David gives two examples, the one who did not confess his sins as in Psalm 32:3 and the one who needs a bit and bridle; Psalm 32:9.
Keller quotes Flannery O'Connor from Wise Blood. Hazel Motes states "the way to avoid Jesus is to avoid sin." What a knock out punch! How many of us subscribe to this notion? I haven't sinned today Lord so I don't really need You out in front. I'll save You for later, just in case. As if salvation is limited or only for those that need it or maybe we could just circumvent the whole sin thing and allow our own comfortable notions of self-salvation in the mix.
By Keller's examination, Jesus' definition of sin cuts against the grain. As Christians we know that we must do certain things. We must be good. We must not sin. We must obey God. WE end up with a boat-load of could'a, would'a, should'a's; a lot of knowing about God, inside knowing very little of Him.
In Micah 6:8 the Lord tells us all that we have to do and make our own salvation is not one of those things.

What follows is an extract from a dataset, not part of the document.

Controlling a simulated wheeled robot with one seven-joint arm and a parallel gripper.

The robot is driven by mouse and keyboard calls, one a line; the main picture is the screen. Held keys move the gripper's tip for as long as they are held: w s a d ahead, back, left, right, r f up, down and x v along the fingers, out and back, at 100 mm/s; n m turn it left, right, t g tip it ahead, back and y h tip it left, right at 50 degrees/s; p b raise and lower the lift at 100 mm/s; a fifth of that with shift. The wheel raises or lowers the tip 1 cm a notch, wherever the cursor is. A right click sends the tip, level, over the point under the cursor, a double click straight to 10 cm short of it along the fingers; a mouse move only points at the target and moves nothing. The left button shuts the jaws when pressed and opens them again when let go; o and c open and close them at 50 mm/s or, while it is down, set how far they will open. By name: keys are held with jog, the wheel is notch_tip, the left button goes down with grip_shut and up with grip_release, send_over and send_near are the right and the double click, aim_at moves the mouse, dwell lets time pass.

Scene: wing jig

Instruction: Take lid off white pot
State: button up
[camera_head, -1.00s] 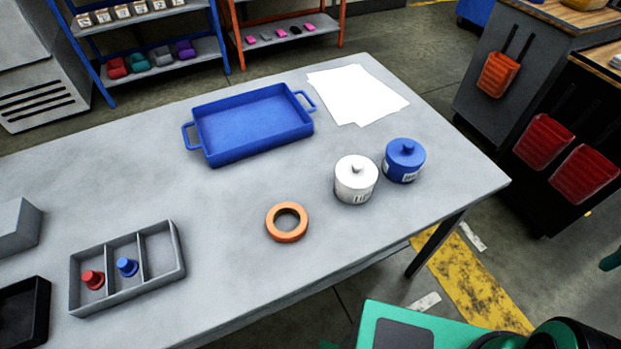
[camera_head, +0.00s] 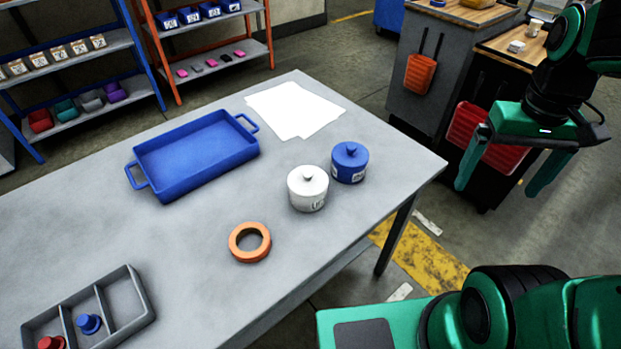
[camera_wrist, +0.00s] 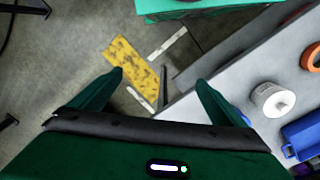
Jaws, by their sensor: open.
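The white pot (camera_head: 308,194) stands upright on the grey table near its right front edge, with its lid and small round knob (camera_head: 308,174) on top. The white pot also shows in the wrist view (camera_wrist: 272,100), right of the fingers. A blue lidded pot (camera_head: 350,162) stands just behind and right of it, apart or nearly touching. My gripper (camera_head: 495,185) is open and empty, in the air to the right of the table, well away from the pots. In the wrist view my gripper (camera_wrist: 160,82) has its two green fingers spread over floor and table edge.
An orange ring (camera_head: 250,242) lies left of the white pot, near the front edge. A blue tray (camera_head: 197,158) and white paper sheets (camera_head: 292,108) lie farther back. A grey divided box (camera_head: 122,305) is at the lower left. A dark cart (camera_head: 432,72) stands beyond the table.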

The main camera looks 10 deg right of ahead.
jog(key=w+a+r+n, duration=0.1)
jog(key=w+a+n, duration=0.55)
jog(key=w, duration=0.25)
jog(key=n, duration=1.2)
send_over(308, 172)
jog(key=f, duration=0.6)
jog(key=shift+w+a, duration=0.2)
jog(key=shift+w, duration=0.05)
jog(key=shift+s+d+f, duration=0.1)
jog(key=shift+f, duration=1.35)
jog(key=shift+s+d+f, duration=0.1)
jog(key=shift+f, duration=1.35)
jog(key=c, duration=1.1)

We are to seek justice. This doesn't mean we go on a rampage against our own definition of the oppressor, but to actually consider God in our definition of justice. Jesus said let the one without sin cast the first stone. Condemnation is not what God asks of us, but justice in our own actions that we may seek His will for us and the others around us.

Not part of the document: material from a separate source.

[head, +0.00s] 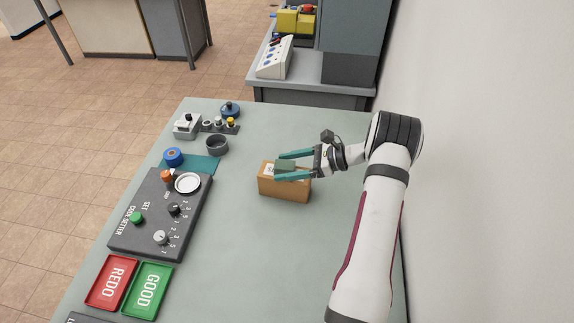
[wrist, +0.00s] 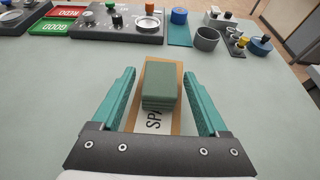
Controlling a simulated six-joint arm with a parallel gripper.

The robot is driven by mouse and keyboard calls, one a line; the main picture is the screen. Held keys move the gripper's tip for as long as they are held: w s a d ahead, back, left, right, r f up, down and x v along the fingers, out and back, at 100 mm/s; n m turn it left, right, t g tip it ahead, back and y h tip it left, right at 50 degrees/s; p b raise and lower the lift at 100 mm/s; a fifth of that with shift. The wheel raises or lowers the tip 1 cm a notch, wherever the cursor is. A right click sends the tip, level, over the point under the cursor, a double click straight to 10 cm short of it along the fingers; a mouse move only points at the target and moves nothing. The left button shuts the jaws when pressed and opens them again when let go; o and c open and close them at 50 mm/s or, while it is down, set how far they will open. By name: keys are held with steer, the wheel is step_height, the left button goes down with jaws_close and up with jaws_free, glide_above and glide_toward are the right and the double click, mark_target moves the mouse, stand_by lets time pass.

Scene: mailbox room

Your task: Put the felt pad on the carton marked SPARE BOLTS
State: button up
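The brown carton (head: 284,188) stands on the table in front of the arm. Its white label in the wrist view (wrist: 154,121) shows the letters "SPA"; the rest is hidden. The dark green felt pad (wrist: 160,80) lies on top of the carton and covers part of the label. It also shows between the fingers in the head view (head: 286,165). My gripper (head: 278,166) is open, with one teal finger on each side of the pad. In the wrist view, a gap shows between the pad and each finger.
A dark code setter panel (head: 160,213) with knobs and a white-rimmed dish lies to the left. A red REDO tray (head: 111,282) and green GOOD tray (head: 148,290) are nearer. A grey cup (head: 217,146) and blue roll (head: 173,157) stand farther back. Table around the carton is clear.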

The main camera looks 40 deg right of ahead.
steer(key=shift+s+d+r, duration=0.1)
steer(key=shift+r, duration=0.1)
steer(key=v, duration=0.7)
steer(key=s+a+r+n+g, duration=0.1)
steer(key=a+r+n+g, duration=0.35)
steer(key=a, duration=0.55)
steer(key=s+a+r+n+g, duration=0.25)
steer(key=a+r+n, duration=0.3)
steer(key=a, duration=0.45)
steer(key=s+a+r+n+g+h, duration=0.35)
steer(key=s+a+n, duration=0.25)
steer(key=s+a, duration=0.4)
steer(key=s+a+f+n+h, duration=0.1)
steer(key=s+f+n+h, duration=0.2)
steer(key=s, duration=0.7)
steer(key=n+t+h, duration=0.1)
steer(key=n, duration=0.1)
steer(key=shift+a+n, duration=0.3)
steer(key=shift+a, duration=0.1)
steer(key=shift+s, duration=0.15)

Micah goes on to say that we should love mercy. Again that is not to say our own mercy for others which is not true mercy, but that we should love to forgive as we also have been forgiven. In loving mercy we love God's ways, we seek His will, not our will. It is no credit to us that we forgive, but rather the glory, magic and joy are of God. We merely reflect His mercy for us.

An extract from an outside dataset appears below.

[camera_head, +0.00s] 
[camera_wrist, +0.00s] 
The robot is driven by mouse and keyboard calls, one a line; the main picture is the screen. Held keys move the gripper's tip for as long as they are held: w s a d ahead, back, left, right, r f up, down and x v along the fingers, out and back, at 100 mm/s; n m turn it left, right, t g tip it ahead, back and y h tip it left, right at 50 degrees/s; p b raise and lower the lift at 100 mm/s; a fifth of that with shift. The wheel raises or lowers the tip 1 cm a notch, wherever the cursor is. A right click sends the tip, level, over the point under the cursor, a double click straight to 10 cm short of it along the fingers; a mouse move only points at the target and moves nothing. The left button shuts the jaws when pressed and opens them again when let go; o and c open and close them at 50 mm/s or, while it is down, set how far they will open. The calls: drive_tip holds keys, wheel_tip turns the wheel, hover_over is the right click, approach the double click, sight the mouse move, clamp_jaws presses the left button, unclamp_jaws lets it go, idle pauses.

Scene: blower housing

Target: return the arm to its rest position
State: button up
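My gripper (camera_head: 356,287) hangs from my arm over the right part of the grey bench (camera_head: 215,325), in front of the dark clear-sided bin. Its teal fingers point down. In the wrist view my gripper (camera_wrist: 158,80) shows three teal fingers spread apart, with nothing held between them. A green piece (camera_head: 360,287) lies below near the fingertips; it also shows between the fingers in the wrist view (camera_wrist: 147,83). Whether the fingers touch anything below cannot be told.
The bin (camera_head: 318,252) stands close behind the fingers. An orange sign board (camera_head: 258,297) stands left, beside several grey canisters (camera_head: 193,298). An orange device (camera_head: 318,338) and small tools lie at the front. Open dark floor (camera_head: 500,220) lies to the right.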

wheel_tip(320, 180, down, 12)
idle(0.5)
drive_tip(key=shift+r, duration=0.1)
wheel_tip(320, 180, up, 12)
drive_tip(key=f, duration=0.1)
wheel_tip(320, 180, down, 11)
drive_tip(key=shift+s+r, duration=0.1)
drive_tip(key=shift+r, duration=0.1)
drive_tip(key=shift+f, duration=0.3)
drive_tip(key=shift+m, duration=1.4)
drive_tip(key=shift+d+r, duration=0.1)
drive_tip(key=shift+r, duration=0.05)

Finally, in the rules that Micah sets before us, we are to walk humbly with the Lord our God. Neither brother in the story of the Prodigal Son is humble, or, for that matter, walking with God. One is rebellious and only humbles himself to return. The other is haughty and proud, demanding condemnation for the younger brother. His trust in his father revolves around a conviction of self-righteousness. "I have made this deal with you now see it through, Father. I have kept my end of the bargain." He does not love mercy.
David ends Psalm 32 with these words:
Many pains come to the wicked,
but the one who trusts in the Lord
will have faithful love surrounding him.
11 Be glad in the Lord and rejoice,
you righteous ones;
shout for joy,
all you upright in heart.
Micah too counsels us to trust in the Lord and walk with Him. In redefining sin, Keller teaches that we should trust in the Lord not our own ways.
Thanks for reading, blessing and joy to you and Happy Thanksgiving.